Landscape graphs: Ecological modeling with graph theory to detect configurations common to diverse landscapes
- Cite this article as:
- Cantwell, M.D. & Forman, R.T.T. Landscape Ecol (1993) 8: 239. doi:10.1007/BF00125131
- 746 Downloads
In view of the bewildering diversity of landscapes and possible patterns therein, our objectives were to see if a useful modeling method for directly comparing land mosaics could be developed based on graph theory, and whether basic spatial patterns could be identified that are common to diverse landscapes. The models developed were based on the spatial configuration of and interactions between landscape elements (ecosystems, land uses or ecotopes). Nodes represented landscape elements and linkages represented common boundaries between elements. Corridors, corridor intersections, and the matrix were successfully incorporated in the models. Twenty-five landscape graphs were constructed from aerial photographs chosen solely to represent a breadth of climates, land uses and human population densities. Seven distinctive clusters of nodes and linkages were identified and common, three of which, in the forms of a ‘spider’, ‘necklace’ and ‘graph cell,’ were in >90% of the graphs.
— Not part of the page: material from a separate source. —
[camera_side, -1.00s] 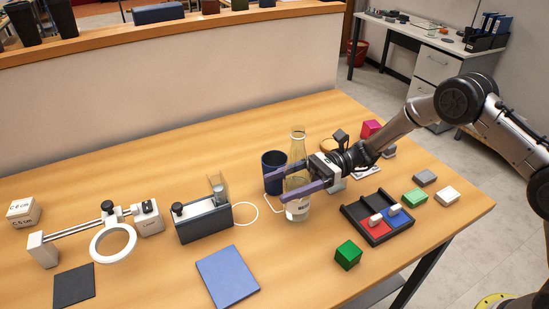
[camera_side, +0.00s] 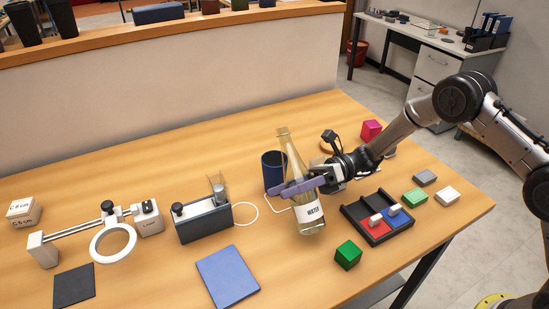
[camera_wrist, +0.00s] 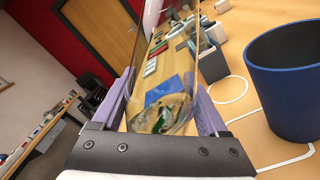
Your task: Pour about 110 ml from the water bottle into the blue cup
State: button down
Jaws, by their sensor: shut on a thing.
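My gripper (camera_side: 300,187) is shut on the water bottle (camera_side: 310,216), a clear glass bottle with a white label. The bottle is tilted, its neck leaning to the left and its base to the right. It appears held off the table. In the wrist view the bottle (camera_wrist: 165,95) fills the space between the purple fingers. The dark blue cup (camera_side: 272,167) stands upright on the table just behind and left of the bottle. In the wrist view the cup (camera_wrist: 290,85) is at the right.
A black tray (camera_side: 379,236) with red and blue sections lies to the right, with a green cube (camera_side: 348,254) in front. A grey device (camera_side: 204,219) with a white cable (camera_side: 246,213) stands left of the cup. A blue pad (camera_side: 227,275) lies at the front.

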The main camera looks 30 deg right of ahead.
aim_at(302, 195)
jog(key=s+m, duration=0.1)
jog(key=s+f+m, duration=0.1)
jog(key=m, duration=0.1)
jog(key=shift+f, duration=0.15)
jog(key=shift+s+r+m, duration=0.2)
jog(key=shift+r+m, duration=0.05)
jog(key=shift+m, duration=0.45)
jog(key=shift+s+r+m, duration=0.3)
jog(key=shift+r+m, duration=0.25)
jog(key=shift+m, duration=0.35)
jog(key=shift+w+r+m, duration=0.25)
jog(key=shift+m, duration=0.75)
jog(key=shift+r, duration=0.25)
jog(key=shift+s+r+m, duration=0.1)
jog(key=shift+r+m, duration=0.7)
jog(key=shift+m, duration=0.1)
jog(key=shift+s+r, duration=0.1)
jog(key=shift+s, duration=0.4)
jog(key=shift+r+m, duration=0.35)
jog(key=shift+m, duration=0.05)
These represented respectively the following ‘configurations’ of patches, corridors and matrix: (1) a matrix area surrounding or adjoining many patches; (2) a corridor bisecting a heterogeneous area; and (3) a unit in a network of intersecting corridors. The models also indicated that the connectivity or number of linkages for several common elements, such as fields and house clearings, was relatively constant across diverse landscapes, and that linear shaped elements such as roads and rivers were the most connected. Several additional uses of this graph modeling, including compatibility with systems dynamics models, are pinpointed. Thus the method is useful in allowing simple direct comparisons of any scale and any landscape to help identify patterns and principles. A focus on the common and uncommon configurations should enhance our understanding of fluxes across landscapes, and consequently the quality of land planning and management.